Of course a lot will surely happen before mid August! The museum officially opens for the summer on May 29th which means every day until September, the buildings will be open at the Historical Village from 1:00 – 5:00pm. Friendly and knowledgeable volunteers will be on hand daily to answer questions, point out things of interest, and suggest places to get a good dinner in town. Oh – and the museum in the Fewkes Store building will have delightful things on sale including pine needle baskets, handmade quilts, books by local authors, postcards, and much more.
We are all looking forward to Spring and spending more time outside. And as we wait for the temperature to go up a bit more, you can stop by the old schoolhouse any Friday until mid May to visit the quilters and see the handmade items for sale. We have some amazing quilts we finished this year that you might just need to purchase for a wedding gift or to spruce up your own home as you get ready for Spring.
As with any large endeavor, it takes many hands to do all that needs to get done.

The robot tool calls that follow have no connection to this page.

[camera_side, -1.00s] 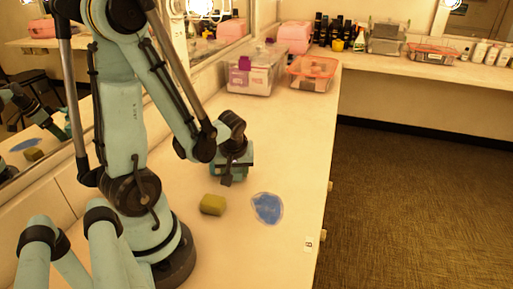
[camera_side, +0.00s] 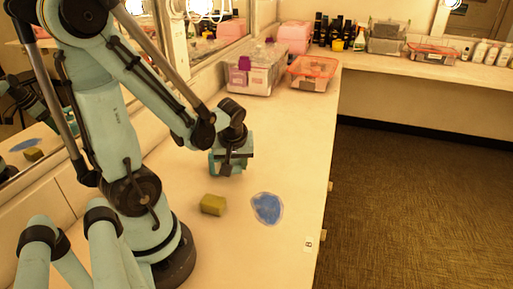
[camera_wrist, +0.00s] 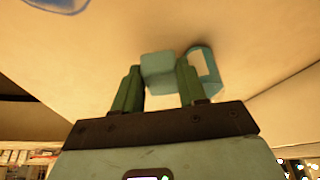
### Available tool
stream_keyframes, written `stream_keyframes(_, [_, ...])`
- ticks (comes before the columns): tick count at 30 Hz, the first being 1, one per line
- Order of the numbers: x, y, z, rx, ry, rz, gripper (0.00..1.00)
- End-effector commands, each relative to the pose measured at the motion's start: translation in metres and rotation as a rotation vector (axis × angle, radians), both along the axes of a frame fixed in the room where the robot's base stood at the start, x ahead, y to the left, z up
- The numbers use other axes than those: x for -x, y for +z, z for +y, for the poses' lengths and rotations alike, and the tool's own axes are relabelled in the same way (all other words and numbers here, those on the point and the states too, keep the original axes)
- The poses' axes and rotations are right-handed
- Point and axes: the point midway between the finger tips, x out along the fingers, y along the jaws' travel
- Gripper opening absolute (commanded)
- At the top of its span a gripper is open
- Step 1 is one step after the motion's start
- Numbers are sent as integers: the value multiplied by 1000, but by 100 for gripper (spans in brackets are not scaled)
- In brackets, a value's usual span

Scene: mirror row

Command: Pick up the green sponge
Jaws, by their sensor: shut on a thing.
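The green sponge (camera_side: 213,205), a yellowish-green block, lies on the pale counter in the side view, left of a flat blue patch (camera_side: 267,208). My gripper (camera_side: 228,168) is above the counter, beyond the sponge and apart from it. In the wrist view my gripper (camera_wrist: 160,88) has its two green fingers shut on a teal thing (camera_wrist: 158,66). This thing has a block-like part between the fingers and a loop-like part by the right finger; I cannot tell its exact kind. The sponge does not show in the wrist view.
A mirror along the left wall reflects the sponge and the blue patch. A clear bin (camera_side: 249,79) and an orange-rimmed box (camera_side: 312,74) stand farther back, with a pink case (camera_side: 295,36) behind. The counter (camera_side: 294,150) right of my gripper is clear up to its edge.

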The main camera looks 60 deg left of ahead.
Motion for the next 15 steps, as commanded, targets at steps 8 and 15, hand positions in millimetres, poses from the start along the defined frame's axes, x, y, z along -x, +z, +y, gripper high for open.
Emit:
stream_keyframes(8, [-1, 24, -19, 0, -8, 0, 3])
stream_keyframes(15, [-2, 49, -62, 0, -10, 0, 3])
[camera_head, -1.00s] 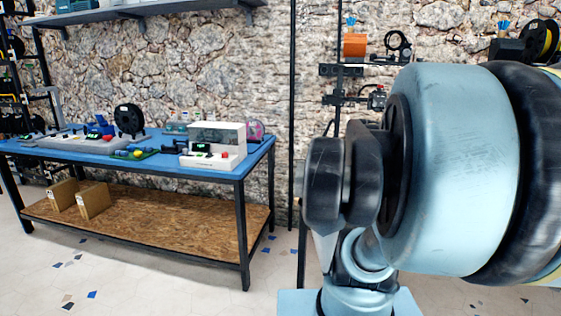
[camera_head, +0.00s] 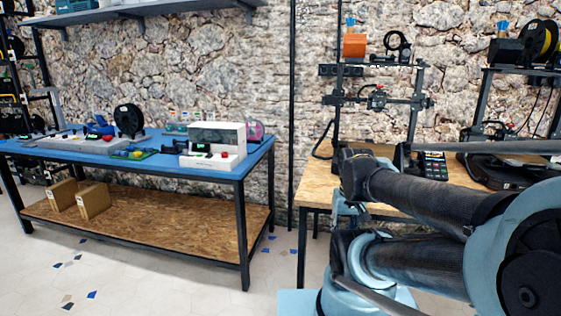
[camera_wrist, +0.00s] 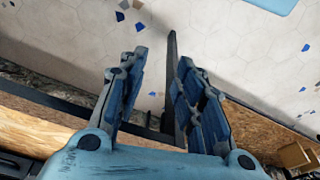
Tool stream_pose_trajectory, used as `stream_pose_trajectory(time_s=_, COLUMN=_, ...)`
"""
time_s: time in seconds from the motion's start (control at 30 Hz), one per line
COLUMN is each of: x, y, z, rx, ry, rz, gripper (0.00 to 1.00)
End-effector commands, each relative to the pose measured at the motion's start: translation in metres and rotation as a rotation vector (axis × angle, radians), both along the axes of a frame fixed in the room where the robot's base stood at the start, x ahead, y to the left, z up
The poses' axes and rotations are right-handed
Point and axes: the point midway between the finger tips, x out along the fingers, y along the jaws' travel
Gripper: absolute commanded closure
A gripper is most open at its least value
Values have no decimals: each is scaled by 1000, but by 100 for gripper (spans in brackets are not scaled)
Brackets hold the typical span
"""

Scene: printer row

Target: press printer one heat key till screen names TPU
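A second printer with a yellow-and-black spool (camera_head: 482,100) stands further right. I cannot tell which is printer one. My gripper (camera_wrist: 160,57) shows in the wrist view with its two blue-padded fingers apart and nothing between them, over the floor and a wooden board edge. I cannot make it out in the head view.
A blue-topped workbench (camera_head: 60,150) at left holds a white box device (camera_head: 216,145) and several small items. Cardboard boxes (camera_head: 93,200) stand on its lower shelf. My arm crosses the right side, covering part of the printer table. The floor (camera_head: 150,275) in front is clear.

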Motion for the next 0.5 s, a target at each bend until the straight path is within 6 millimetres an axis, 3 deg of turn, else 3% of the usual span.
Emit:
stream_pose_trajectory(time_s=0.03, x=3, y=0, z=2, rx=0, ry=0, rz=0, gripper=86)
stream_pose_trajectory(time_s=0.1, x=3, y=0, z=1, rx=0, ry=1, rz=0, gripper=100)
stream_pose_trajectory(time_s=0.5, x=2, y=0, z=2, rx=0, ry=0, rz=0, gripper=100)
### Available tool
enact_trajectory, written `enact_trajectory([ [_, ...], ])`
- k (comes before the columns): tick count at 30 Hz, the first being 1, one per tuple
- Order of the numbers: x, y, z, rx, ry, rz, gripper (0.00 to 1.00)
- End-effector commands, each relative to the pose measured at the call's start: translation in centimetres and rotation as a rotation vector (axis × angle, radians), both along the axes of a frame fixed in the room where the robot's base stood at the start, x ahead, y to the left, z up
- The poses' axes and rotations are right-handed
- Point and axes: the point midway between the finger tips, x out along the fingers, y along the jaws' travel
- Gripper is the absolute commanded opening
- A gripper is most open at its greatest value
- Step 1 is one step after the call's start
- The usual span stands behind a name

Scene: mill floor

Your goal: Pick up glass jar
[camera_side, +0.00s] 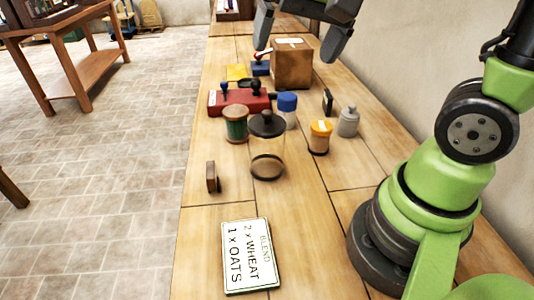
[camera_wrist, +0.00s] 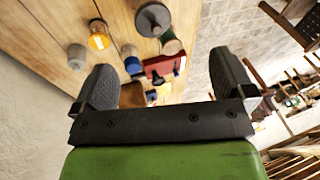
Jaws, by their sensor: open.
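The glass jar (camera_side: 267,150) is clear with a dark knobbed lid and stands upright on the wooden bench. In the wrist view its dark round lid (camera_wrist: 153,19) shows at the top, beyond my fingertips. My gripper (camera_side: 300,34) is open and empty, high at the top of the side view, well apart from the jar. In the wrist view both fingers of my gripper (camera_wrist: 162,78) are spread wide with nothing between them at the tips.
Close around the jar stand a green spool (camera_side: 236,125), a blue-lidded jar (camera_side: 287,108) and an orange-lidded jar (camera_side: 320,138). Behind are a red box (camera_side: 238,103) and a brown box (camera_side: 292,66). A small wooden block (camera_side: 211,177) and a sign (camera_side: 250,256) lie nearer.

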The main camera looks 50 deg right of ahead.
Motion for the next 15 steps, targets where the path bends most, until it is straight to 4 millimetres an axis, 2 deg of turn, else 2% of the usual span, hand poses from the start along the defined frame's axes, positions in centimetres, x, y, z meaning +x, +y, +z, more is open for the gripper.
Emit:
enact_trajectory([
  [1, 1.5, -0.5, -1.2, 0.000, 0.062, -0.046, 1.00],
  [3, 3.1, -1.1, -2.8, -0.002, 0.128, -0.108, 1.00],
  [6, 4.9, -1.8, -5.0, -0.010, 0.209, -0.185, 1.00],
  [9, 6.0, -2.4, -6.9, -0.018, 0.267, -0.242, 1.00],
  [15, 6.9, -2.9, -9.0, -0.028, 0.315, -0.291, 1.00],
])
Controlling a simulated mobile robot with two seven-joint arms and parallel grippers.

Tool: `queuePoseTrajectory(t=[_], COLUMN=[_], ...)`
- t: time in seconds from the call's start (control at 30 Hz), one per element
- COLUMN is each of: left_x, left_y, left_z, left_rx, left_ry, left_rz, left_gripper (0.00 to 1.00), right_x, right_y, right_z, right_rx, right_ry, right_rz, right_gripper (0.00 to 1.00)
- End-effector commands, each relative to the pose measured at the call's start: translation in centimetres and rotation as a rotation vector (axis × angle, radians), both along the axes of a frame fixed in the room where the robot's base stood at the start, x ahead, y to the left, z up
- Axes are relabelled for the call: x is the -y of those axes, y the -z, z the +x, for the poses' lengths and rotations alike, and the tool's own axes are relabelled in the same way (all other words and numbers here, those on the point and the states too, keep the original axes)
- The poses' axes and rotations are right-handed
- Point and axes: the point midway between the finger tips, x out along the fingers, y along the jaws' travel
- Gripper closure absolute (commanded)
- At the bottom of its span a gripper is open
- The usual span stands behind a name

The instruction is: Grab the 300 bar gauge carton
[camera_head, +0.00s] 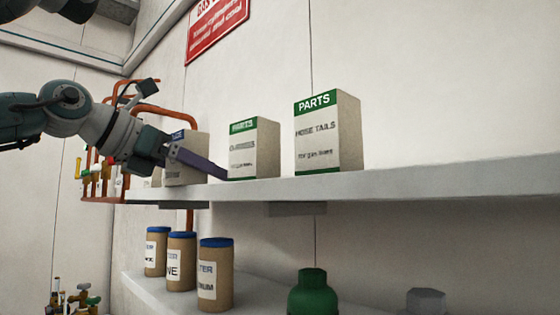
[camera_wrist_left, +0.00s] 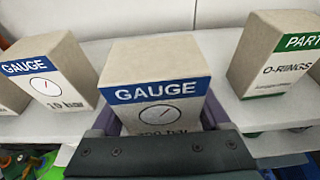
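The gauge carton (camera_wrist_left: 158,95) with a blue band stands upright on the shelf in the middle of the left wrist view. Its lower label is partly hidden by my gripper; "00 bar" shows, but the first digit is unclear. My left gripper (camera_wrist_left: 162,122) has one purple finger on each side of this carton. I cannot tell whether they press on it. In the head view the carton (camera_head: 187,150) is partly hidden behind my left gripper (camera_head: 200,162), whose near finger crosses low in front of it. My right gripper is not in view.
A 10 bar gauge carton (camera_wrist_left: 48,75) stands to the left, and an O-rings carton (camera_head: 254,149) to the right. A hose tails carton (camera_head: 328,133) stands farther right on the shelf (camera_head: 420,181). Several blue-lidded tubes (camera_head: 215,275) and a green cylinder top (camera_head: 313,293) are below.

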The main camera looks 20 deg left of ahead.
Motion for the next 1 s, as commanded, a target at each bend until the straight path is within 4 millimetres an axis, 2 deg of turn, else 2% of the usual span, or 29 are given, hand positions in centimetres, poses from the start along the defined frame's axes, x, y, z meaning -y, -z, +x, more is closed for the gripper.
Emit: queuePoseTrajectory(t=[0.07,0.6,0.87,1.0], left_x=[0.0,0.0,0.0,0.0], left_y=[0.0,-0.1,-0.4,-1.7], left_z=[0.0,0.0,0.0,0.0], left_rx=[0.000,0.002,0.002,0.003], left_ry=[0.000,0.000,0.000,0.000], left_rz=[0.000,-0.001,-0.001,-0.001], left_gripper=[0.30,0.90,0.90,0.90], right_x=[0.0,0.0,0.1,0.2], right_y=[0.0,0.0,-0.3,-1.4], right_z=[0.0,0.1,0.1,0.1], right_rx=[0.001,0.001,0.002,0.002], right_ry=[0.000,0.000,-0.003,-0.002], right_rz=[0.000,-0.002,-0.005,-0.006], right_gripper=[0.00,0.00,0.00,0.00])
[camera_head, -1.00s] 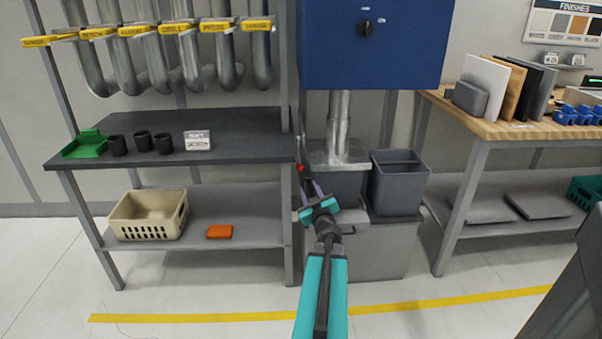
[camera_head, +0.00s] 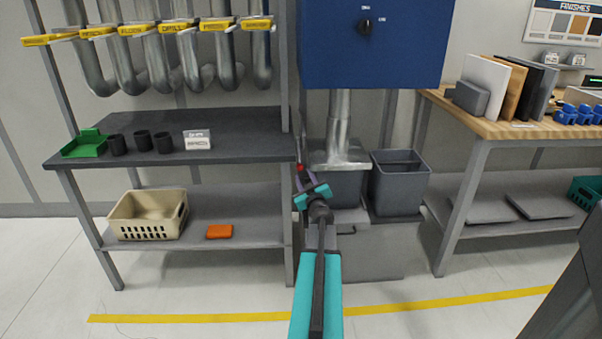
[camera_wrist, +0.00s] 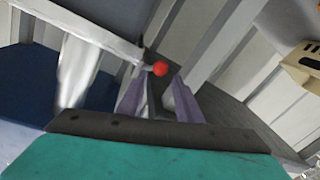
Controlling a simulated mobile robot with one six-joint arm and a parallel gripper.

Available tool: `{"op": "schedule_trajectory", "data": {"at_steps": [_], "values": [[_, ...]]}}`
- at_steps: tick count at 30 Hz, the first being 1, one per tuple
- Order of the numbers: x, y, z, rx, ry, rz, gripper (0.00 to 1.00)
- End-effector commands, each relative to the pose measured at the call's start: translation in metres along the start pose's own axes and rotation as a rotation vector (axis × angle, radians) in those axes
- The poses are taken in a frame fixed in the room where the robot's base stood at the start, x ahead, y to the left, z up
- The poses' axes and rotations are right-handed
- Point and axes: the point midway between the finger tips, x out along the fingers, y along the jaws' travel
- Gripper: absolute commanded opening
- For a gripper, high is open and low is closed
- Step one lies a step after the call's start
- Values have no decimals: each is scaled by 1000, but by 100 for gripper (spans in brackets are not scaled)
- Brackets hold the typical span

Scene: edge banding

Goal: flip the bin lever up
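The bin lever shows as a small red ball knob (camera_head: 299,167) beside the shelf post, left of the metal hood. My gripper (camera_head: 304,180) is just below the knob in the head view. In the wrist view its two purple fingers (camera_wrist: 156,92) stand apart with nothing held between them. I cannot tell whether a finger touches the lever. A grey bin (camera_head: 347,190) stands under the hood, partly hidden by my gripper.
A blue cabinet (camera_head: 370,45) with a black dial hangs above the hood (camera_head: 340,153). A second grey bin (camera_head: 398,190) stands to the right. The dark shelf table (camera_head: 235,135) and its upright post are close on the left. A wooden workbench (camera_head: 490,130) stands at right.

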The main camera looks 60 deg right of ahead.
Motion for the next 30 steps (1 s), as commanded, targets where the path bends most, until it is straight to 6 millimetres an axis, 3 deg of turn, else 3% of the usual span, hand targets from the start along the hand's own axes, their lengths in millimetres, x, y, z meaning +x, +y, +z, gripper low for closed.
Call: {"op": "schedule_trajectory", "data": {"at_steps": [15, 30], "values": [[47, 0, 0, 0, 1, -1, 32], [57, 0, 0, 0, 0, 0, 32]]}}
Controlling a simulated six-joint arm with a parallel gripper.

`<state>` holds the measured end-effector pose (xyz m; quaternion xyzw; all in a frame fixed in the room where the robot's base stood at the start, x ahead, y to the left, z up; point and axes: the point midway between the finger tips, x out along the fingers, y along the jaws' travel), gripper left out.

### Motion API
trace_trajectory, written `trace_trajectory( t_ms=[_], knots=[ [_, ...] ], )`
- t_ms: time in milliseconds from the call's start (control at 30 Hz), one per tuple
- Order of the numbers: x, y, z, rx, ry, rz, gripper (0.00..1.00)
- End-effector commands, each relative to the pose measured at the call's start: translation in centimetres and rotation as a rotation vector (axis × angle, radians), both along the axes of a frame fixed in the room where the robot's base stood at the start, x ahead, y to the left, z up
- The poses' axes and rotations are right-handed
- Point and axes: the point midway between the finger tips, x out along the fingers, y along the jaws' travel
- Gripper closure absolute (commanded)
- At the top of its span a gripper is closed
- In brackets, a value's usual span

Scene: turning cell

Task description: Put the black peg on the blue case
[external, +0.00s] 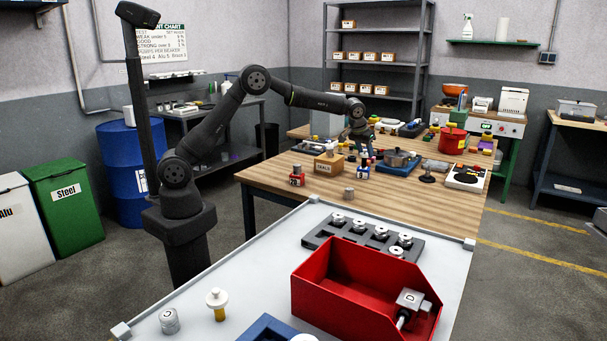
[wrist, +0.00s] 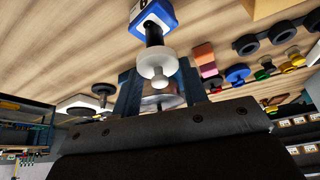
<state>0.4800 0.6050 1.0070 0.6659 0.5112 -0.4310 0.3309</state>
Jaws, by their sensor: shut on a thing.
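The black peg (wrist: 154,35) has a black shaft, a white flange and a white knob. My gripper (wrist: 157,70) is shut on its knob end in the wrist view, with the shaft pointing away from the fingers. The blue case (wrist: 157,13), a small blue block with a white labelled face, lies right at the shaft's far end. Whether the shaft touches or enters it, I cannot tell. In the external view the blue case (external: 362,173) stands on the wooden table, just below my gripper (external: 360,142). The peg is too small to make out clearly there.
A red case (external: 297,176) and a tan labelled block (external: 327,164) stand left of the blue case.

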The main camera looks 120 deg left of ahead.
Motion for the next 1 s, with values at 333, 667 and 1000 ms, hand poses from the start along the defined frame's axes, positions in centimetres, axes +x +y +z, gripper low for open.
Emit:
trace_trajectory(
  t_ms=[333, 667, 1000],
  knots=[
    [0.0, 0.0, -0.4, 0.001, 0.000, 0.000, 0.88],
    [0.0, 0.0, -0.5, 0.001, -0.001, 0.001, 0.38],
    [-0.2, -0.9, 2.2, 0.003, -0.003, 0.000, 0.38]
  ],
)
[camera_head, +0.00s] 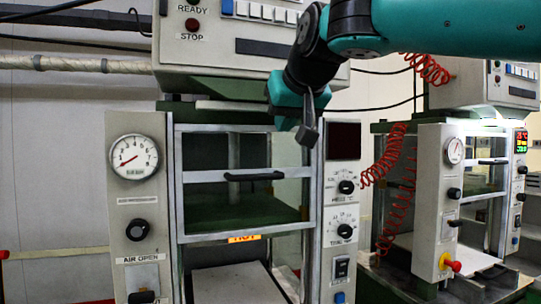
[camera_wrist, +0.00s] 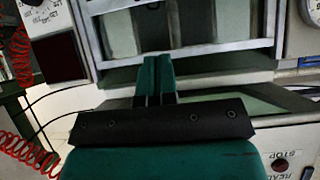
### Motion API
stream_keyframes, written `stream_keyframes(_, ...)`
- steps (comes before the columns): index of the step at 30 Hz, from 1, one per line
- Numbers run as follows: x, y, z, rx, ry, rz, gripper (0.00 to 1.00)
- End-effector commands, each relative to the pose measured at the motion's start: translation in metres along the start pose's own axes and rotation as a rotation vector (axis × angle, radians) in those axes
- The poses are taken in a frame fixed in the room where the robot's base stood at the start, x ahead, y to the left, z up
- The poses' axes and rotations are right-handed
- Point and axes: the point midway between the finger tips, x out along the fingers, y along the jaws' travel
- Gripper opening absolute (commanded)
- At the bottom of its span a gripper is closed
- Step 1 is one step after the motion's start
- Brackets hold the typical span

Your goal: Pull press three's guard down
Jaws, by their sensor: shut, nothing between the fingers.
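The near press has a clear guard with a pale metal frame (camera_head: 308,215) between its two front panels. A black bar handle (camera_head: 253,177) sits on a cross rail of this frame. The opening below the frame shows the pale bed. My gripper (camera_head: 308,136) is shut and empty, in front of the upper right part of the press, above and right of the handle. In the wrist view, turned upside down, the shut teal fingers (camera_wrist: 156,72) point at a frame rail (camera_wrist: 200,50). Part of the handle shows at the top edge. I cannot read a press number.
A pressure gauge (camera_head: 134,156) and knobs are on the left panel. More knobs are on the right panel. A control box (camera_head: 240,50) overhangs above. A second press (camera_head: 433,205) stands right, with a red coiled hose (camera_head: 387,157) between.

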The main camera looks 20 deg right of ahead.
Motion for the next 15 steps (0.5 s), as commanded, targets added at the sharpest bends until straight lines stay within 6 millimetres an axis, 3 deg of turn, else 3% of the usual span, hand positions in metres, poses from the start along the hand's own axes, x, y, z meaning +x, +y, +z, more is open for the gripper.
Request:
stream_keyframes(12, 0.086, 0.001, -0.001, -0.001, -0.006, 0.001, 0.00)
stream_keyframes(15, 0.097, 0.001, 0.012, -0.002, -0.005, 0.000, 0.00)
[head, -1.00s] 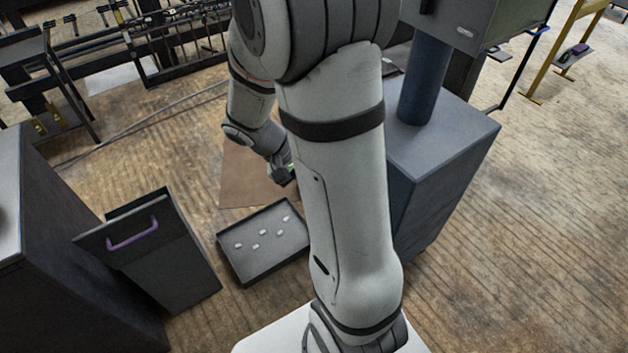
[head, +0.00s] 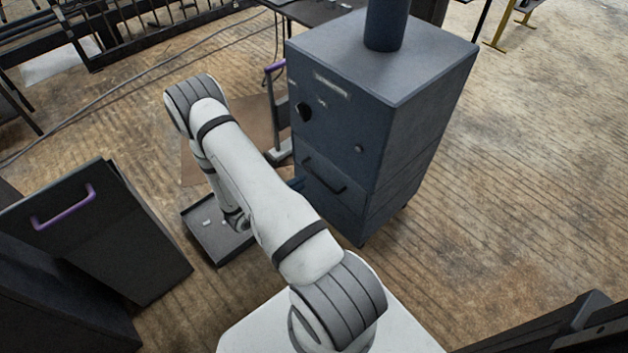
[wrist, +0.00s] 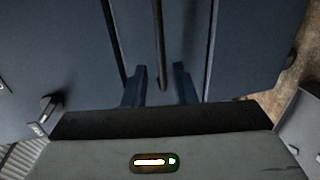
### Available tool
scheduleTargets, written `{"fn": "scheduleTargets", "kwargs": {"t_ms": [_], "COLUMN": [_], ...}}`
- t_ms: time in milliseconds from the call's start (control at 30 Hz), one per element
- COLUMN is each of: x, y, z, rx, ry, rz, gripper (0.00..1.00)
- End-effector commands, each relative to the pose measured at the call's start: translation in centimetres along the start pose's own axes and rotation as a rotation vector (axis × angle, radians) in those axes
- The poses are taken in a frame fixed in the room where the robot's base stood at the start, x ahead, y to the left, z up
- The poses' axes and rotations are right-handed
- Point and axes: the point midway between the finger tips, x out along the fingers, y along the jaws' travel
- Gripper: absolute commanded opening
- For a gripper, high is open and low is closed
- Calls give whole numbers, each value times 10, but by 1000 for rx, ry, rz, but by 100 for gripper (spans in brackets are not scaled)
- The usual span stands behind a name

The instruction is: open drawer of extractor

And that is certainly the case at the Historical Village. Five acres, eleven buildings, archives to maintain, bills to pay, questions to answer about the Tobacco Valley’s history, funds to raise. And yes, this has all been going on since the mid 1970s!! On a gray early-winter’s day, if you happen to be driving pass the Village, or ambling through on your way to the River Walk, it might look quiet and serene there. It might look like nothing much is happening. But typically, not a day goes by that someone in our community isn’t putting in volunteer time to help maintain this special place.
Robin and Dave keep the Village looking sharp, repairing things that break, gathering up trash, trouble-shooting. That tree limb over the First Cabin is causing a problem with the roof, so they get the tree trimmed, patch the roof. Someone donates a cherry pitter that has been in her family for years. The Tobacco Valley Board of History acquisition committee gets all the information about it’s history, fills in paperwork, takes photos, enters the data into our archival records that are meticulously maintained by Cathy, and then puts the pitter into the museum where it will be on display next summer. Jane, our new treasurer, heard the quilters would dearly love to have a light in the storage closet where fabric is kept. They typically would go in with a flashlight to search for a piece of flannel to make a baby quilt or whatever the latest project was. It happened that Steve, Jane’s husband, is an electrician. The next week when the women arrived to quilt, there was a light with a motion detector in the closet! And a light bright enough that we can all see which boxes contain the baby flannels and which are the cottons with holiday motifs (as it is getting to be that time of year after all). We haven’t even met Steve in person yet, but we certainly appreciate his expertise and, we comment on the light every time we hunt for fabric without a flashlight.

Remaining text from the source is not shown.